**Task requirements**
The material below holds pictures; leave them out and reproduce exactly the lines from the one with "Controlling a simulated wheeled" through the one with "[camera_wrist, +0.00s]", inclusive.

**Data section**

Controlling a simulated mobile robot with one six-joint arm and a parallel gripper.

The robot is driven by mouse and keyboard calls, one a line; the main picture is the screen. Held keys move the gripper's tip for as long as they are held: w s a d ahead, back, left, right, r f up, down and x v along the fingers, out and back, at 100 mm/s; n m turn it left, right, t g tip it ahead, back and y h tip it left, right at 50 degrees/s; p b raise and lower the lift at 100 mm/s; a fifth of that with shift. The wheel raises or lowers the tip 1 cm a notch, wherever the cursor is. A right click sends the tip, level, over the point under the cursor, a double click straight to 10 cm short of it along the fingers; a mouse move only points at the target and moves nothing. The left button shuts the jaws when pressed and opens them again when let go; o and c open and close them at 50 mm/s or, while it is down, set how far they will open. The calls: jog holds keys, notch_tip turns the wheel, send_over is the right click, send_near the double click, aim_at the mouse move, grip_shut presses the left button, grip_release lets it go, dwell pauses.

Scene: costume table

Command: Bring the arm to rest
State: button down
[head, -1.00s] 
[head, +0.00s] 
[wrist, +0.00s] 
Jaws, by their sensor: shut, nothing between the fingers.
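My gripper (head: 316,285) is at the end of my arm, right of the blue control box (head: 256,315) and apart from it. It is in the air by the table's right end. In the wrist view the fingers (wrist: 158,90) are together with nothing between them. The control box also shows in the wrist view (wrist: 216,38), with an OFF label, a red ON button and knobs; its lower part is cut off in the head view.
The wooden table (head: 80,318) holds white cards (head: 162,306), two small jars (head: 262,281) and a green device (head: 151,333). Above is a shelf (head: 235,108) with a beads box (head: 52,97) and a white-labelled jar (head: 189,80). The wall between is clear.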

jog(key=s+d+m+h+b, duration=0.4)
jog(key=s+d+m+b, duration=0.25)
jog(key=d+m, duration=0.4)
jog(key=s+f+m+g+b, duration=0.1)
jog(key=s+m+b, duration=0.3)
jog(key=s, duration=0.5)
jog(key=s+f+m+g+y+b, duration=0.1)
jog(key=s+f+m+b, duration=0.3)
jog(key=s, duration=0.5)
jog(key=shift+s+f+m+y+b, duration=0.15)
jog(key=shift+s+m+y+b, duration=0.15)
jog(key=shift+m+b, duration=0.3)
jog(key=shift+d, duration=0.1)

...

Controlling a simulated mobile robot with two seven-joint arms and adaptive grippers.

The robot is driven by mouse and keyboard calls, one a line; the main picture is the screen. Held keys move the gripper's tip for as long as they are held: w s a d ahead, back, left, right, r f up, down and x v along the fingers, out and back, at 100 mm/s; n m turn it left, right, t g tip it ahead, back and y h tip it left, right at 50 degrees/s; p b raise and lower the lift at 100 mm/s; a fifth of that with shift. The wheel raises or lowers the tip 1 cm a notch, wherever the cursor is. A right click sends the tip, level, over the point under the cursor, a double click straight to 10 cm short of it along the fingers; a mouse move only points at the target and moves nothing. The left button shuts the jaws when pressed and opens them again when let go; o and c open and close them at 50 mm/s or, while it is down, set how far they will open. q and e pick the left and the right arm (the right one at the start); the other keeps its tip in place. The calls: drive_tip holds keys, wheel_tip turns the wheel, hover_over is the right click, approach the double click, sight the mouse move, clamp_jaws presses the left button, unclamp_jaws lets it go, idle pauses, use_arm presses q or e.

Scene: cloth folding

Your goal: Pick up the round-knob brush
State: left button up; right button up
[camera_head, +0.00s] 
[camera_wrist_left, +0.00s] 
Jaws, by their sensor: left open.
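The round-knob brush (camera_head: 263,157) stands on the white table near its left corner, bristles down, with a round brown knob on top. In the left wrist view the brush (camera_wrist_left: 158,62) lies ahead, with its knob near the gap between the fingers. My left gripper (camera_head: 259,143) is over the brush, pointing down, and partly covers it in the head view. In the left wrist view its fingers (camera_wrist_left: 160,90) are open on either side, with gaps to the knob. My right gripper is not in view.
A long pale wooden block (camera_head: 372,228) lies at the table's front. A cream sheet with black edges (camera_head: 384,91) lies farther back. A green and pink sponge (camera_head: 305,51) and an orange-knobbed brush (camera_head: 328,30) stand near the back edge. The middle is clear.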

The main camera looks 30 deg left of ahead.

---

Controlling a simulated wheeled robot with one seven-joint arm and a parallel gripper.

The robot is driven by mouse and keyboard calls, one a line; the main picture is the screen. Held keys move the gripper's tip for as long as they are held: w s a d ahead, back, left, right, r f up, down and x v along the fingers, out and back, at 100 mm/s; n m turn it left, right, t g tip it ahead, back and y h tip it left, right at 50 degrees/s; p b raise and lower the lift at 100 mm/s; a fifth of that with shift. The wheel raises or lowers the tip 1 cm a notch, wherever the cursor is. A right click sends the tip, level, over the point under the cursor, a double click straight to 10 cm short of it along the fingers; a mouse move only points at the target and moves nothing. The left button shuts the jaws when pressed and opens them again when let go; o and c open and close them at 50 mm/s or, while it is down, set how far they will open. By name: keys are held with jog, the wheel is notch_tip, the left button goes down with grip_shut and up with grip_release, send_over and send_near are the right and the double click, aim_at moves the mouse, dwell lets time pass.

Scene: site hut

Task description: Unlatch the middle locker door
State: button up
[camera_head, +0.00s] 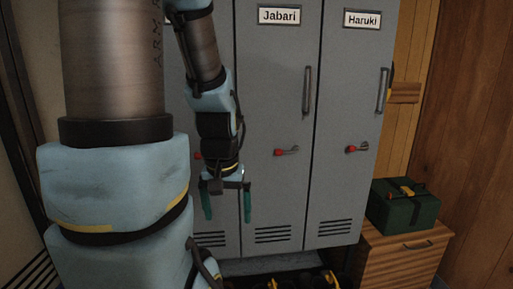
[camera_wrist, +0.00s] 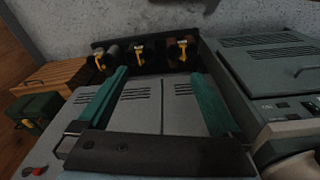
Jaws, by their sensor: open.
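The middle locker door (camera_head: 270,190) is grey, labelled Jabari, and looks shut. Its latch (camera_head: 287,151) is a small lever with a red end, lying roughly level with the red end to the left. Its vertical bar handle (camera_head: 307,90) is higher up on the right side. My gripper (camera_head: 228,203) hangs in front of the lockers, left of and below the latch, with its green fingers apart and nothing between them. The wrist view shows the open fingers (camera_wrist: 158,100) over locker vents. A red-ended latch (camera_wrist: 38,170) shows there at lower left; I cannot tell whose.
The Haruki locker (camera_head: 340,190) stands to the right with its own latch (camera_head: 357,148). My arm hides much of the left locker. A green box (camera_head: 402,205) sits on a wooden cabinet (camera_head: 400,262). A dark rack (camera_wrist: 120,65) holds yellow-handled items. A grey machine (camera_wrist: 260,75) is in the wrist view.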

**Exercise response**
Controlling a simulated wheeled robot with one seven-joint arm and a parallel gripper.

The robot is driven by mouse and keyboard calls, one a line; the main picture is the screen. Held keys move the gripper's tip for as long as they are held: w s a d ahead, back, left, right, r f up, down and x v along the fingers, out and back, at 100 mm/s; n m turn it left, right, t g tip it ahead, back and y h tip it left, right at 50 degrees/s; p b raise and lower the lift at 100 mm/s; a fifth of that with shift. The wheel raises or lowers the tip 1 cm a notch, wherever the cursor is. A right click sends the tip, level, over the point under the cursor, a double click straight to 10 cm short of it along the fingers; a mouse move only points at the target and moves nothing. The left button shuts the jaws when pressed and opens them again when let go; o and c open and close them at 50 mm/s or, while it is down, set how far they will open. By name: keys are held with jog, the wheel is notch_tip, the left button goes down with grip_shut and up with grip_release, send_over and send_near are the right and the double click, aim_at moves the mouse, dwell lets time pass.

Scene: site hut

Task description: Unlatch the middle locker door
State: button up
[camera_head, +0.00s] 
[camera_wrist, +0.00s] 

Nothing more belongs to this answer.